Question

A market in perfect competition is in equilibrium. Let the demand's price elasticity be -1.25 and...

A market in perfect competition is in equilibrium. Let the demand's price elasticity be -1.25 and the price elasticity of the offer is 0.25. If a tax of $ 10 per unit is introduced, who will then carry the largest part of the tax burden?

A. Consumers, since demand is relatively more elastic than the supply

B. Consumers, then demand. is relatively more inelastic than the supply

C. Manufacturers, as the supply is relatively more elastic than demand.

D. The producers, as the supply is relatively more inelastic than demand.

Please show and explain

Homework Answers

Answer #1

When tax is imposed on a commodity, both buyers and sellers share the burden of the tax.

However, the proportion of burden to be borne by buyers and sellers depends on the respective elasticity of demand and elasticity of supply.

If supply is relatively more inelastic than the demand then sellers bear greater burden of tax.

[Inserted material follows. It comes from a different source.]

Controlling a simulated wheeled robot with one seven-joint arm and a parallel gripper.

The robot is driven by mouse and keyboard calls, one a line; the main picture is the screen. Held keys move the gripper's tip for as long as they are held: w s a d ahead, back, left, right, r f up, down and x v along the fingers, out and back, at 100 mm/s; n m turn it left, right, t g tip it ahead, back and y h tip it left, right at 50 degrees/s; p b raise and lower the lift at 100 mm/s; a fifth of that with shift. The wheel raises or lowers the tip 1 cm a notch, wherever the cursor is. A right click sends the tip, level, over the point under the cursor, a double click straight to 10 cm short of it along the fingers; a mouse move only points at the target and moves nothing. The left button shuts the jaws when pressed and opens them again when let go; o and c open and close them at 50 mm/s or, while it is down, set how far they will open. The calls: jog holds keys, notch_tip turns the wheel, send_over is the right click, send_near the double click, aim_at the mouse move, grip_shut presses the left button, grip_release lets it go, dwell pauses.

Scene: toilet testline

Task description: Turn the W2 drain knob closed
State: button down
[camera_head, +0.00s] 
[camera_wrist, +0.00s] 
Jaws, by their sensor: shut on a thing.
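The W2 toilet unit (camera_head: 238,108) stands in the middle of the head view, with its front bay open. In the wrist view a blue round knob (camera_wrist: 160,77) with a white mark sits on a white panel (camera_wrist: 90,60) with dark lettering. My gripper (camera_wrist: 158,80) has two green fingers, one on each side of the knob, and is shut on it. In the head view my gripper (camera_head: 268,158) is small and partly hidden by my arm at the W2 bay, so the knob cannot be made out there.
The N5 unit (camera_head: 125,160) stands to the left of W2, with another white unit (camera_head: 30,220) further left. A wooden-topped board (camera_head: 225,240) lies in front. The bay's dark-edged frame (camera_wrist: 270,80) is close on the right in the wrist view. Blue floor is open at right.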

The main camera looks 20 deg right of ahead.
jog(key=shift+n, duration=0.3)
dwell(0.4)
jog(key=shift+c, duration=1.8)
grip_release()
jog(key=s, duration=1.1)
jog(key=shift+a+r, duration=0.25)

On the other hand, if demand is relatively more inelastic than the supply then buyers bear greater burden of tax.

In given case, price elasticity of demand is -1.25 and price elasticity of supply is 0.25.

This implies that demand is elastic while supply is inelastic.

In other words, supply is relatively more inelastic than the demand .

Thus, producers will carry the largest part of tax burden.

Hence, the correct answer is the option (D).